Frequently Asked Questions
Q: Why did my MODIFY COLUMN succeed instantly but the column is now broken?
The ALTER only updated metadata; the data conversion runs as a background mutation. If that mutation failed (check system.mutations for is_done = 0 and latest_fail_reason), the declared type no longer matches the bytes on disk, so reads of the column throw.
Q: Will killing the mutation lose data?
No. KILL MUTATION stops the conversion; parts already rewritten stay rewritten and the rest keep their original representation.
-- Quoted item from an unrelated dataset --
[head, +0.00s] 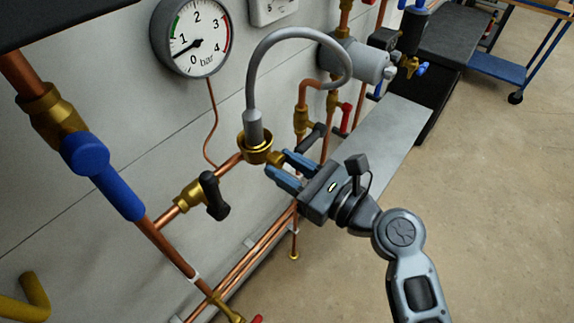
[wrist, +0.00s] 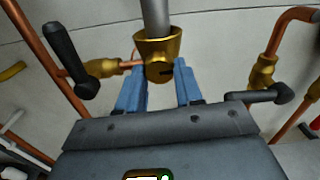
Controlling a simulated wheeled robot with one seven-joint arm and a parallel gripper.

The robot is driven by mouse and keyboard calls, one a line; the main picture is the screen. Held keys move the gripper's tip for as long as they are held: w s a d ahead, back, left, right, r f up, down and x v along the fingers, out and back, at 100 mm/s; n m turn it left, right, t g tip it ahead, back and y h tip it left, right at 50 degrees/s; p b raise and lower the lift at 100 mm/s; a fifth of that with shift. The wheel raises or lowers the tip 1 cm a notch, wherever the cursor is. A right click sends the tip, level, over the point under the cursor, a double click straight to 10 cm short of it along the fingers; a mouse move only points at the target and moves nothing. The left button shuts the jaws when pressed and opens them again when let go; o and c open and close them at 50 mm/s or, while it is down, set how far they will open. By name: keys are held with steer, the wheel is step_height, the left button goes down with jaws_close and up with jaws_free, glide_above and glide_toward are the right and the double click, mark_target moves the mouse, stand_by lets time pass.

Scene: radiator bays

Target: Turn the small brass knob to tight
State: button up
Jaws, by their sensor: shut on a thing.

For a conversion that fails on the first part (the common Enum case), nothing was rewritten, so reverting the type in metadata fully restores the table.
Q: How do I find the exact reason a MODIFY COLUMN mutation is stuck?
Read the latest_fail_reason column in system.mutations for that table. It contains the exception thrown during the part rewrite — for example, Unknown element '...' for enum or a numeric parse/overflow error.
Q: How do I avoid this when converting String to Enum?
Run SELECT DISTINCT column FROM table (or a GROUP BY) first and include every value in the Enum definition. A missing value causes the conversion to fail on the parts that contain it.
Q: Is a stuck MODIFY COLUMN mutation affecting other operations?
On replicated tables, yes. A failing mutation sits in the replication queue and can block subsequent merges and mutations on the same table. Killing it clears the queue. See the replication queue guide.
Q: Can I make the ALTER fail loudly instead of silently sticking?
On small tables, SET mutations_sync = 1 before the ALTER so the statement waits for the mutation and raises the conversion error directly. On large tables this is impractical; monitor system.mutations instead.